Una guida completa
La continuità dei processi operativi è il pilastro su cui poggia qualsiasi impresa, una necessità assoluta e non negoziabile.
L’interruzione, o anche solo una limitazione di operatività, riduce la capacità dell’azienda di realizzare prodotti ed erogare servizi, di conformarsi alle policy e alle normative in essere e, in senso lato, di soddisfare i propri clienti.
Per tutti questi motivi, e molti altri, sono centrali in qualsiasi attività economica i concetti di gestione del rischio (risk management), di business continuity, di disaster recovery e, a livello sistemico, di business continuity management system (BCMS).
Con l’espressione business continuity (o continuità operativa) si intende la capacità dell’impresa di fronteggiare eventi avversi in grado di limitare o interrompere i processi operativi.

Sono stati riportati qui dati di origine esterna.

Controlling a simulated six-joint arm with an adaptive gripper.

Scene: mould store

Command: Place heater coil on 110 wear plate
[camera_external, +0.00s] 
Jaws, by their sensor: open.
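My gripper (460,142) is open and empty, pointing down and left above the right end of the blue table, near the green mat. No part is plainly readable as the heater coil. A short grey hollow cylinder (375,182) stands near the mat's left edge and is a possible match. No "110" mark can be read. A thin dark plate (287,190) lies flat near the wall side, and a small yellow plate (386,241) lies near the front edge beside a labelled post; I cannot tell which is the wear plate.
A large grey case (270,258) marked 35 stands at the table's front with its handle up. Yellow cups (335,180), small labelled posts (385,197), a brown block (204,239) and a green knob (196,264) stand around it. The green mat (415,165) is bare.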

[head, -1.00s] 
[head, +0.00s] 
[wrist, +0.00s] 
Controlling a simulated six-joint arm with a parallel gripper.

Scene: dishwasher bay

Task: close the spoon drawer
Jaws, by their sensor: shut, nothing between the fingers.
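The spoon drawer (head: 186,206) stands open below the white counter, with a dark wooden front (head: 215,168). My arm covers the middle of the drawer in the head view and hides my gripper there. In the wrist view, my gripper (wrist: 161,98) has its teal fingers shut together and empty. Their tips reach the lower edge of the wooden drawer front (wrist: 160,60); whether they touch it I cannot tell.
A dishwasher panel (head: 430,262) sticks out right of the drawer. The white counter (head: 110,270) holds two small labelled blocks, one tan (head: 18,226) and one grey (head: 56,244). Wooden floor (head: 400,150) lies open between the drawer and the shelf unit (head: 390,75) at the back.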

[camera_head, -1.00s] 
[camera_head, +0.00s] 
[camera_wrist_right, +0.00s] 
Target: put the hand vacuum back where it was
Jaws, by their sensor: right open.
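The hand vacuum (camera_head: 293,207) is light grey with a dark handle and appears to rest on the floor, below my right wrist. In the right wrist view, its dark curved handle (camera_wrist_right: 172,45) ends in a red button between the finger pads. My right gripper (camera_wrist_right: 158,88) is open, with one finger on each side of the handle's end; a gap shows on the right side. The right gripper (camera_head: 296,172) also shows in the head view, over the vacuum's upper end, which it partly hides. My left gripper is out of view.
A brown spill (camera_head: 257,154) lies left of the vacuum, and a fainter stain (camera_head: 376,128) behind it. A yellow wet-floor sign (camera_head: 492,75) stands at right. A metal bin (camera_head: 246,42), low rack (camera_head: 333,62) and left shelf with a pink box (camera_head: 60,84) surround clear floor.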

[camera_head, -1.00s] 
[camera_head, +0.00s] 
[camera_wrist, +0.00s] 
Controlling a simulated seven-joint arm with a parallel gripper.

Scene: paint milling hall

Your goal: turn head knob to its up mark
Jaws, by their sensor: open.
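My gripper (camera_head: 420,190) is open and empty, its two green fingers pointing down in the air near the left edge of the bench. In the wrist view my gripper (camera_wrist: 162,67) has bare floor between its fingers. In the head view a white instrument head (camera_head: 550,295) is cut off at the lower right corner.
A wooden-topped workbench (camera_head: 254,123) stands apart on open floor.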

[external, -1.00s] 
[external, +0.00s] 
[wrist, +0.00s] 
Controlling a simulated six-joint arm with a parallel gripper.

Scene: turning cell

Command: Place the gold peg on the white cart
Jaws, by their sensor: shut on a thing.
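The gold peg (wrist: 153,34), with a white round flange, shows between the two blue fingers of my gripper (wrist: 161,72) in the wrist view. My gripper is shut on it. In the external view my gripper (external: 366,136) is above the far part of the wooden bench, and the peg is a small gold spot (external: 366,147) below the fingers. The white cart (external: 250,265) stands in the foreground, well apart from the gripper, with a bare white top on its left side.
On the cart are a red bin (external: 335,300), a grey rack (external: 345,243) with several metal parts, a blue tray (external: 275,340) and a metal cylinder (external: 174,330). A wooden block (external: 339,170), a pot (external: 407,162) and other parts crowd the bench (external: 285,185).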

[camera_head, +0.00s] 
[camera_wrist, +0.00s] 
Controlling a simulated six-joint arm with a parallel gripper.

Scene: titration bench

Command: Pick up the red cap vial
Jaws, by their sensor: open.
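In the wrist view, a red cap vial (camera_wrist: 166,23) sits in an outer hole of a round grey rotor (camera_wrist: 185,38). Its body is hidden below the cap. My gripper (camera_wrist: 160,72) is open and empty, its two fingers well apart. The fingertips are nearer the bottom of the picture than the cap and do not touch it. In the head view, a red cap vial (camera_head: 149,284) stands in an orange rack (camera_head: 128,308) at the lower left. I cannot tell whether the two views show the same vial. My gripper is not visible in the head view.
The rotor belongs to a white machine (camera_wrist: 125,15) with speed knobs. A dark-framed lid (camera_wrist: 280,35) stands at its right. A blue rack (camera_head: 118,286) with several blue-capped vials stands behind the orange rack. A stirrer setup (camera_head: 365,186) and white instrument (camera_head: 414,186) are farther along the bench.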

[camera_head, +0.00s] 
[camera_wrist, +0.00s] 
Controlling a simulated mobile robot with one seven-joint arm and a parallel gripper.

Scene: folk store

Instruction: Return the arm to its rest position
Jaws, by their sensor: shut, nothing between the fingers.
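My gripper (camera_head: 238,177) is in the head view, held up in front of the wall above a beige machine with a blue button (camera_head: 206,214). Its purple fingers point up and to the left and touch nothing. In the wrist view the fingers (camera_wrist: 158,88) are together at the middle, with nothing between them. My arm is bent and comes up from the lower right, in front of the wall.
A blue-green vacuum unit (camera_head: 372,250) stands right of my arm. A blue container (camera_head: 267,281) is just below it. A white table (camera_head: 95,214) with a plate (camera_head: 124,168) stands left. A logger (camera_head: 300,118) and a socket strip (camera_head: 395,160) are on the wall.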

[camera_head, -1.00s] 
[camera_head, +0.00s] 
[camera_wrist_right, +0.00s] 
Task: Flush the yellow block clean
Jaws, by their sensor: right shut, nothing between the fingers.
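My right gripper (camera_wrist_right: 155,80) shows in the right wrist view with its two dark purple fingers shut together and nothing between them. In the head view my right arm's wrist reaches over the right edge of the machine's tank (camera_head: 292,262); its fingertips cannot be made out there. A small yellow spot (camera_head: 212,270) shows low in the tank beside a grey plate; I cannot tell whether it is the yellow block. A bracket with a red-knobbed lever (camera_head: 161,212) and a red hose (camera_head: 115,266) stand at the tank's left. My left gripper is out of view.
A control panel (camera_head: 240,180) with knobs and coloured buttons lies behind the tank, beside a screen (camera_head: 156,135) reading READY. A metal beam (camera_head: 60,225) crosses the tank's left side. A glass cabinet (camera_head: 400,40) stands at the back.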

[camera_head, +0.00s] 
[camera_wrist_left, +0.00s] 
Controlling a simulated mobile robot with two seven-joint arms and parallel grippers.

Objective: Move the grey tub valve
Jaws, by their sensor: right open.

Delle svariate definizioni disponibili, è particolarmente azzeccata quella di VMware, secondo cui BC è il “il livello di preparazione dell’azienda a mantenere attive le funzioni critiche dopo un’emergenza o un’interruzione”.
La business continuity rientra dunque nel macrocosmo dalla business resilience, espressione che rappresenta la capacità dell’impresa di adattarsi a un mondo in continuo cambiamento e ad eventi che possono generare forti discontinuità come fenomeni naturali, guasti, blackout, terremoti, attacchi cyber, ma anche il fallimento di un fornitore o interruzioni a livello di supply chain.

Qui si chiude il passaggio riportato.